Biden’s not for turning – but he may yet be turned. In the four days since the US president’s disastrous debate performance his closest advisors have pursued a three-pronged strategy: fight back in public, reassure donors in private and quietly let it be known that if anyone was to blame for last Thursday night, it wasn’t him. There are two problems with this approach: it looks unlikely to persuade the public, and it could backfire with the Democratic party. Barack Obama and former House Speaker Nancy Pelosi have joined top party officials in an urgent circling of wagons. “Bad debates happen. Trust me, I know,” Obama posted. Biden’s family, in Camp David last night, hinted he’d been a victim of botched debate prep and bad makeup. But a virtual party leaders’ meeting on Saturday wasn’t “based in reality”, one person on the call said (the chat function was switched off and there was no Q&A); and large numbers of Democratic donors and ex-Biden supporters who are now convinced they need a new candidate will be on a vital call this evening. Some say a delegate revolt at the convention in August is on the cards.

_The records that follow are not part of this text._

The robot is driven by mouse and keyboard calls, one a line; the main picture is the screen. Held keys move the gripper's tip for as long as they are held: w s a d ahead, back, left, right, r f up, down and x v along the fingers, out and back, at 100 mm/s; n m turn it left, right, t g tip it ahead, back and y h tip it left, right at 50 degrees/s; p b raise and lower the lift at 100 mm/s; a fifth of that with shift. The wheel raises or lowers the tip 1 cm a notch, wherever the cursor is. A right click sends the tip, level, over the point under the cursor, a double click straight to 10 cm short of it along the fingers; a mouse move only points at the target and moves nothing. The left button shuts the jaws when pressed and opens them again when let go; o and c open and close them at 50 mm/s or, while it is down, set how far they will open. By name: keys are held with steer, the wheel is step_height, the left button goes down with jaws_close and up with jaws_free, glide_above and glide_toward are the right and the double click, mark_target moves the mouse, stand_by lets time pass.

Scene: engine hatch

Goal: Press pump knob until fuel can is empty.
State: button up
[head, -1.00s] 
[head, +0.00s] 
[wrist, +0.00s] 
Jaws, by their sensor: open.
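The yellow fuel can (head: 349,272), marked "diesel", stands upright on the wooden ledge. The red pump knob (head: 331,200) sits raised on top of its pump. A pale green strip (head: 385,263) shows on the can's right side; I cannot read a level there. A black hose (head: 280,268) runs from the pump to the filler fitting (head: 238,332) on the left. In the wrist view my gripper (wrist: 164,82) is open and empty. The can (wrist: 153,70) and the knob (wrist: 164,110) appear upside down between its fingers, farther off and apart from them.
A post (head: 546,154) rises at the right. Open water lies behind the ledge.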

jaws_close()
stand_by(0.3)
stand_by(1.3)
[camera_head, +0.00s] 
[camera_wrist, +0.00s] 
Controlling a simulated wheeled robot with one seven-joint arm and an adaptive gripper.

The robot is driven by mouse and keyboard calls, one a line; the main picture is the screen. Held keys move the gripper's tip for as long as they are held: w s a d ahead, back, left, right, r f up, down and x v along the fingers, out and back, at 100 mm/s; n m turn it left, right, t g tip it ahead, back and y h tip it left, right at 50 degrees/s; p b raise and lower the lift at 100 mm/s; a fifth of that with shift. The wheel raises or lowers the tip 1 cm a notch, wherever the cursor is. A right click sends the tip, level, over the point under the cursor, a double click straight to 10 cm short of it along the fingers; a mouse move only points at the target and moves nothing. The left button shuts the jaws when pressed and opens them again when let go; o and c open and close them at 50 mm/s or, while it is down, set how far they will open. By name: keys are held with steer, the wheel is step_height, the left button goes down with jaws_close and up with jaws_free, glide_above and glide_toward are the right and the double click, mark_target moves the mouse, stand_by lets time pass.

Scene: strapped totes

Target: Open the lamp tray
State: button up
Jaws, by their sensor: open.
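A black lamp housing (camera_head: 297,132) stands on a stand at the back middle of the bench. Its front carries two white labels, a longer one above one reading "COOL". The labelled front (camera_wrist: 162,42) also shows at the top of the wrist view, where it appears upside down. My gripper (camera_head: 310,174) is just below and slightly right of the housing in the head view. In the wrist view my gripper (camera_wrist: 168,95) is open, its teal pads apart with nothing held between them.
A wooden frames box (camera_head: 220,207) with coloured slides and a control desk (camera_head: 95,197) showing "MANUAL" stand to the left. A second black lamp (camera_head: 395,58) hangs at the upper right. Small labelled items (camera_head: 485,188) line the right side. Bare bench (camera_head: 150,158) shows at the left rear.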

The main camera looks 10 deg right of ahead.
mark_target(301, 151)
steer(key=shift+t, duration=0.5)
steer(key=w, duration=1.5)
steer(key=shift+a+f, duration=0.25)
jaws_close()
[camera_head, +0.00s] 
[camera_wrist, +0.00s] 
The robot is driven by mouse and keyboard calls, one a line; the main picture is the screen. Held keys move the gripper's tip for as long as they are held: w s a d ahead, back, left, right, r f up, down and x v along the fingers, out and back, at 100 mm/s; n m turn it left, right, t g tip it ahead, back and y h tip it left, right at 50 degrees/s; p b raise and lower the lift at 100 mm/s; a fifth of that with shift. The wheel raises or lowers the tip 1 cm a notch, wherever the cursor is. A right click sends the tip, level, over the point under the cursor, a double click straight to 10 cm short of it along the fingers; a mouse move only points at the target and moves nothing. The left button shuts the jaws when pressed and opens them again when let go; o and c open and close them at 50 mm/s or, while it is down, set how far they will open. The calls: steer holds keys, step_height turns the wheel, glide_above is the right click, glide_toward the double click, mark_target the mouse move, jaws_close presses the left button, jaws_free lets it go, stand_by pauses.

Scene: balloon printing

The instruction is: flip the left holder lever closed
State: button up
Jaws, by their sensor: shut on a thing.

Prominent in the “nothing to see here” team is the First Lady, Jill Biden, who told her husband after the debate “we’re not going to let 90 minutes define the four years you’ve had as president”. The team is talking up Trump’s serial lies during the debate and Biden’s healthy fundraising since. But scores of younger Democratic activists and ex-White House staffers are having none of it. “Telling people they didn’t see what they saw is not the way to respond to this,” Ben Rhodes, a former senior Obama aide, told the WaPo.
In principle Biden would have to reject his party’s nomination and release his pledge delegates to start the process of finding a replacement. In practice, the spectre of a second Trump presidency has shunted American democracy into uncharted territory where all bets are off.
Congress is not in session this week on account of Independence Day. It may go down in history as the week when Democrats had to ask themselves if they were still capable of independent thought – or if, like the Republicans, they were in thrall to one man. A new CBS poll says only 27 per cent of voters think Biden has the mental and cognitive health to serve as president.